The Instant Blogger is a free blog service, which is making its name by not charging a penny (which isn’t all that new) but giving away quite a bit of webspace for free. In fact, from my last post, this free space has been finalised at 50 MB. Which means that you should be able to run a pretty useful blog without ever needing to upgrade.
The new feature which was installed today is actually quite a big deal, The Instant Blogger has started hosting all uploaded files with Amazon S3. This may not sound like such a big deal, but if you think that the average blog maybe has a dozen images on every front page, and some are now including video and audio, it means that all the work in hosting those files has been moved across to someone more adept at hosting them. This in turn means that, when the site is under high load (which a site offering free blogs is bound to be) the problem isn’t made worse when people start downloading large amounts of data.
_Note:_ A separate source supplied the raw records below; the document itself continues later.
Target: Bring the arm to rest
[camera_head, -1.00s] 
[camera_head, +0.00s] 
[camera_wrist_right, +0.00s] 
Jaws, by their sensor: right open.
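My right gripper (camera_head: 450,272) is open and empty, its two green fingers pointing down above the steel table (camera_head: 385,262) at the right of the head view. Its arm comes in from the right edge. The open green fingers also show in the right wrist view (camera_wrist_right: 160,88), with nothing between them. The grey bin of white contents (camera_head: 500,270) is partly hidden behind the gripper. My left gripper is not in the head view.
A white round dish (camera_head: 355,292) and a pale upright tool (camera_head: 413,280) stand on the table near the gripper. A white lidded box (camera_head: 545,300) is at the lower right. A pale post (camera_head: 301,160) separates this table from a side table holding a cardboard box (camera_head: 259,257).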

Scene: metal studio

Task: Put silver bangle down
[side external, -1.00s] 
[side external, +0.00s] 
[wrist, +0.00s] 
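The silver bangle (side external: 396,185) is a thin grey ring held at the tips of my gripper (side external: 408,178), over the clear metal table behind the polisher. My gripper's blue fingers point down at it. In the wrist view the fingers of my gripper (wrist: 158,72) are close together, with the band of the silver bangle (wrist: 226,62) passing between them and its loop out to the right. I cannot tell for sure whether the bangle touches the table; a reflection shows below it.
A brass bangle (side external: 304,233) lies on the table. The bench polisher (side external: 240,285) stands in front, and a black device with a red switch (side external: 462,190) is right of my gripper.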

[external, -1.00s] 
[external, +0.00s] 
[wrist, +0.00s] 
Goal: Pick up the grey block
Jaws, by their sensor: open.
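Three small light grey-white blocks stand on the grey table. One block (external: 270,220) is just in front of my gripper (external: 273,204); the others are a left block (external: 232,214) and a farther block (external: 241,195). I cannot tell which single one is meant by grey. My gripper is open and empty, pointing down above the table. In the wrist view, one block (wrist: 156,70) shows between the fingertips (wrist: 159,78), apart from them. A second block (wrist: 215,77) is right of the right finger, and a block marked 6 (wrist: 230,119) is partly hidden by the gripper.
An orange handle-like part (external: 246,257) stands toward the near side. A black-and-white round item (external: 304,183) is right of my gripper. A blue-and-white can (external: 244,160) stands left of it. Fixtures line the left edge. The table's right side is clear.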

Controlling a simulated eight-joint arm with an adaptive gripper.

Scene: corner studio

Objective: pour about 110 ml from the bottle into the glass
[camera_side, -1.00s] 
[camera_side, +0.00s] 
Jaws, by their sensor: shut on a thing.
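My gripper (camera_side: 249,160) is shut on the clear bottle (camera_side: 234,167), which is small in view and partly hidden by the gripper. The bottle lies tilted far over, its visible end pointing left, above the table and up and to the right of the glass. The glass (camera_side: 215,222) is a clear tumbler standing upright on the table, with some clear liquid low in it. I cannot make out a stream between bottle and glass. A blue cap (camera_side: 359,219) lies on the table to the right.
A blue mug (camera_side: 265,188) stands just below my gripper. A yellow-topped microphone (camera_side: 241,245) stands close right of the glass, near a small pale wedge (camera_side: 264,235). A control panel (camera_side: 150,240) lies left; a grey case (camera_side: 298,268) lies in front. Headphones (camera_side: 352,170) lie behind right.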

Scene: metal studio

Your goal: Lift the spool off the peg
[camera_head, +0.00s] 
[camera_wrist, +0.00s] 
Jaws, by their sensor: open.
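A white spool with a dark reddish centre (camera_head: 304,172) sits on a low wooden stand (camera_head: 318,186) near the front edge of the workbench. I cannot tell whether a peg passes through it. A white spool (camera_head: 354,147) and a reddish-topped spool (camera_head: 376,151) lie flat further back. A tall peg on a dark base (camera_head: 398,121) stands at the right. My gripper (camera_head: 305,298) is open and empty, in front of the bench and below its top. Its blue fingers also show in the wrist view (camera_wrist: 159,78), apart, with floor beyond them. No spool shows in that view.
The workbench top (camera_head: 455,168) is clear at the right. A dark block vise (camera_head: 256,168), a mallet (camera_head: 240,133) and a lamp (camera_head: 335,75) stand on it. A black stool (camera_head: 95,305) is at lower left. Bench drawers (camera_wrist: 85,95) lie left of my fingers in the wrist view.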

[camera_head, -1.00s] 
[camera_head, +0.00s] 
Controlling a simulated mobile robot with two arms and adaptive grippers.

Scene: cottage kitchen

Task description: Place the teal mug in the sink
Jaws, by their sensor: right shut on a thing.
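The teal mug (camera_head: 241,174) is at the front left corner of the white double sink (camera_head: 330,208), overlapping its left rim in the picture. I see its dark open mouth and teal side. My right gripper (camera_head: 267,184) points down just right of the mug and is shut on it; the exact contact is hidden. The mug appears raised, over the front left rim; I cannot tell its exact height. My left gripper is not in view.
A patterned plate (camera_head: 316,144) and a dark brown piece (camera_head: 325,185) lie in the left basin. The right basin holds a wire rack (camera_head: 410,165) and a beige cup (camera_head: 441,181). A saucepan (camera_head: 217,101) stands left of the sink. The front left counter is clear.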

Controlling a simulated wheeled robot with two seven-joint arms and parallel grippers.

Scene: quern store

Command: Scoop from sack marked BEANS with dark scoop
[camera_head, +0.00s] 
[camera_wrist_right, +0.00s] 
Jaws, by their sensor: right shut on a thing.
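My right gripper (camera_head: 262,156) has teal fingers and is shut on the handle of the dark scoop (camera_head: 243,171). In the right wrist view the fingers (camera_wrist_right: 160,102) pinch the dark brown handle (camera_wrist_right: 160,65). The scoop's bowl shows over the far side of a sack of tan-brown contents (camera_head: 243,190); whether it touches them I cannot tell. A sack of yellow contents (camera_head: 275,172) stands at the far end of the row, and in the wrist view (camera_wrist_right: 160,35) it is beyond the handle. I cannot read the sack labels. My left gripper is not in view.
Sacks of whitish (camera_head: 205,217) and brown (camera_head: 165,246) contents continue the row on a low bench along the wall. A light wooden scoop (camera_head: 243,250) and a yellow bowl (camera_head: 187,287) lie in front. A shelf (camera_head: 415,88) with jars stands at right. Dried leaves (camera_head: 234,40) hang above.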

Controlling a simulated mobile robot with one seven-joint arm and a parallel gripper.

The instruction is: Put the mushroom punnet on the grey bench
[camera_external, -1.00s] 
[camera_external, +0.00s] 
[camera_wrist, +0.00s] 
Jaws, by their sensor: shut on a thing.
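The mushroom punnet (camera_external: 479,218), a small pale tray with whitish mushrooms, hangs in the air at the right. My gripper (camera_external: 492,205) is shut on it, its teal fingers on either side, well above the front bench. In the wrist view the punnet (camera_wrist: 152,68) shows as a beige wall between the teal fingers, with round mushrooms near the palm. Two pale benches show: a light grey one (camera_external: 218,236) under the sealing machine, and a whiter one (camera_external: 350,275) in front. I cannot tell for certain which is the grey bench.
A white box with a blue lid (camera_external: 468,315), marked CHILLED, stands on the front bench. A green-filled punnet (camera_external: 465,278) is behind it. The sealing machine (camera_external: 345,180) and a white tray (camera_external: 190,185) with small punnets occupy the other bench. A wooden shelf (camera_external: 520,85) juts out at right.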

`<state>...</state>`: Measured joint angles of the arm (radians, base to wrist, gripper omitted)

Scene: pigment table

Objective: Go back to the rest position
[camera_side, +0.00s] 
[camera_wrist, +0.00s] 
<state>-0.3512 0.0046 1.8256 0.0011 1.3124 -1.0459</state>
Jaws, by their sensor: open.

The two features being added on Monday are also a little exciting for the new startup. The first is the ability to host podcasts for free. Apparently the functionality is already there ready to be used, and the S3 hosting has been integrated here as well, all the TIB team are waiting for is the correct instructions to be written up. Now 50 MB of free space to host a free podcast which is hosted using bulletproof servers sounds like a good deal to us, but 50 MB isn’t all that much when you think the average 30 minute podcast is about 20 MB. This is where the second addition comes in, for $25 a year (about £15) you get an additional 2,000 MB (not 2048 interestingly enough) to host you files using the same S3 hosting. Now this is a huge gamble, as a very popular podcast will probably use about $25 a month’s worth of fees, but TIB promise us that except for exceptional circumstances they will stand by their pricing.
I’m going to be following the progress of these guys over the next couple of months, so far the service is looking extremely useful, but maybe they’ve bitten off more than they can chew.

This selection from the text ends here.